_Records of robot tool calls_
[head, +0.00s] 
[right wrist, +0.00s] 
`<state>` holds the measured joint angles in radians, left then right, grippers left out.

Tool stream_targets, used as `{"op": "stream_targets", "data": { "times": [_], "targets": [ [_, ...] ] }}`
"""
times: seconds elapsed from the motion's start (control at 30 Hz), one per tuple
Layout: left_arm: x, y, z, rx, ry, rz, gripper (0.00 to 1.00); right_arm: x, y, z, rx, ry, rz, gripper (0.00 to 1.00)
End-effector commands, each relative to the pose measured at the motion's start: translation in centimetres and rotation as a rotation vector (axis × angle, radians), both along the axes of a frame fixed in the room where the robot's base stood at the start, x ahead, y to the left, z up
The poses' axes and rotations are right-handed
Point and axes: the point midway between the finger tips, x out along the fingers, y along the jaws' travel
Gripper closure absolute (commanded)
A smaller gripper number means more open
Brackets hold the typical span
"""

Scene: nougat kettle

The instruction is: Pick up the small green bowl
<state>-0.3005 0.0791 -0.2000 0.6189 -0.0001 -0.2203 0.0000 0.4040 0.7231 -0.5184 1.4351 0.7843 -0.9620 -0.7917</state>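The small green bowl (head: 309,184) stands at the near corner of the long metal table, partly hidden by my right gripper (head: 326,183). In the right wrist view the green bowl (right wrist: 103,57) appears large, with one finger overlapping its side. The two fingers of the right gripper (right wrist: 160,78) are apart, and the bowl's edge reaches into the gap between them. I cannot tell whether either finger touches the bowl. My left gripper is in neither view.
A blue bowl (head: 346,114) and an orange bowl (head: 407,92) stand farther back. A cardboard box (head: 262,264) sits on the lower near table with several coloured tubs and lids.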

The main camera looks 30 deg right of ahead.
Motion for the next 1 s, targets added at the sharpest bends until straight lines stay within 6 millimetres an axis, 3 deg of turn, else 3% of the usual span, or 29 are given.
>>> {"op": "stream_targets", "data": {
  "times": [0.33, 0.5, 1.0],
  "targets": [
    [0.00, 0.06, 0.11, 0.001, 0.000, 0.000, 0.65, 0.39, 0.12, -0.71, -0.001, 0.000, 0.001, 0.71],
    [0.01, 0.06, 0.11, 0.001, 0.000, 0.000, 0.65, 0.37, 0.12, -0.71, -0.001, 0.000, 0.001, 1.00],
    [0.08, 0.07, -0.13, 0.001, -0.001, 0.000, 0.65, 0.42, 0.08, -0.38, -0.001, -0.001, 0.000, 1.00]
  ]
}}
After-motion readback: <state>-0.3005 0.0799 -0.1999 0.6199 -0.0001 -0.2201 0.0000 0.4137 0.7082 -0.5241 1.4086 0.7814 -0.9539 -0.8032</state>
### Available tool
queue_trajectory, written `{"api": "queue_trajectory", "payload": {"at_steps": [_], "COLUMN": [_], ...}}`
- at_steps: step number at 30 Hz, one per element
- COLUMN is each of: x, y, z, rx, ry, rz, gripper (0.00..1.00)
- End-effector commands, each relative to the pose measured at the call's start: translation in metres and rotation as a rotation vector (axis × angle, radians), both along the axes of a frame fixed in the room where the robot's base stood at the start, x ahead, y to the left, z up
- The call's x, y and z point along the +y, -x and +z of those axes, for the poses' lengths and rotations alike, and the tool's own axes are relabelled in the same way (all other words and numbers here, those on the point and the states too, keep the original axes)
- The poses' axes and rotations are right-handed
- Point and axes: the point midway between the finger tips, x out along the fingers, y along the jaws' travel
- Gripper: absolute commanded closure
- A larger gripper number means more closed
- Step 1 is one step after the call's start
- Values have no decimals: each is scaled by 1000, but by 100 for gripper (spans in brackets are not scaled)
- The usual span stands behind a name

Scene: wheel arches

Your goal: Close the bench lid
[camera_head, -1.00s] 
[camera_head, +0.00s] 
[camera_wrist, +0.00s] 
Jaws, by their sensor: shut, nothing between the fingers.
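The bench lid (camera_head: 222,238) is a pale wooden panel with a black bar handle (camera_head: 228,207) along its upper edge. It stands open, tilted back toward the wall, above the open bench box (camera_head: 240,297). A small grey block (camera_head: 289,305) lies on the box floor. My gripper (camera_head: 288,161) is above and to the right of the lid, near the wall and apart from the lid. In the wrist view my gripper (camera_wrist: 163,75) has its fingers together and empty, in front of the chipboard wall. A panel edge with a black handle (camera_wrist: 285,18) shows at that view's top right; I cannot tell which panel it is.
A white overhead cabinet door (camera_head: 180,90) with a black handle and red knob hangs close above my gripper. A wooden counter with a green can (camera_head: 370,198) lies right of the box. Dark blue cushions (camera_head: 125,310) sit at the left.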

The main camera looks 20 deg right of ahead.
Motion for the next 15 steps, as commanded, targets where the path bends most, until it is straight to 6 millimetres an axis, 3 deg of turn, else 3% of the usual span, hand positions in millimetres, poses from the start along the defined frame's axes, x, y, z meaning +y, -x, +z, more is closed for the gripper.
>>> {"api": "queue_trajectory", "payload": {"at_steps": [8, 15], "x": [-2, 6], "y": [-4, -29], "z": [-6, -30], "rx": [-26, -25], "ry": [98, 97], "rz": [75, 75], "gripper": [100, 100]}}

_Written request_
Extract every line from the records above that contains the word "radians".

_Final answer_
`<state>` holds the measured joint angles in radians, left then right, grippers left out.
End-effector commands, each relative to the pose measured at the motion's start: translation in centimetres and rotation as a rotation vector (axis × angle, radians), both along the axes of a frame fixed in the room where the robot's base stood at the start, x ahead, y to the left, z up
- End-effector commands, each relative to the pose measured at the call's start: translation in metres and rotation as a rotation vector (axis × angle, radians), both along the axes of a frame fixed in the room where the robot's base stood at the start, x ahead, y to the left, z up

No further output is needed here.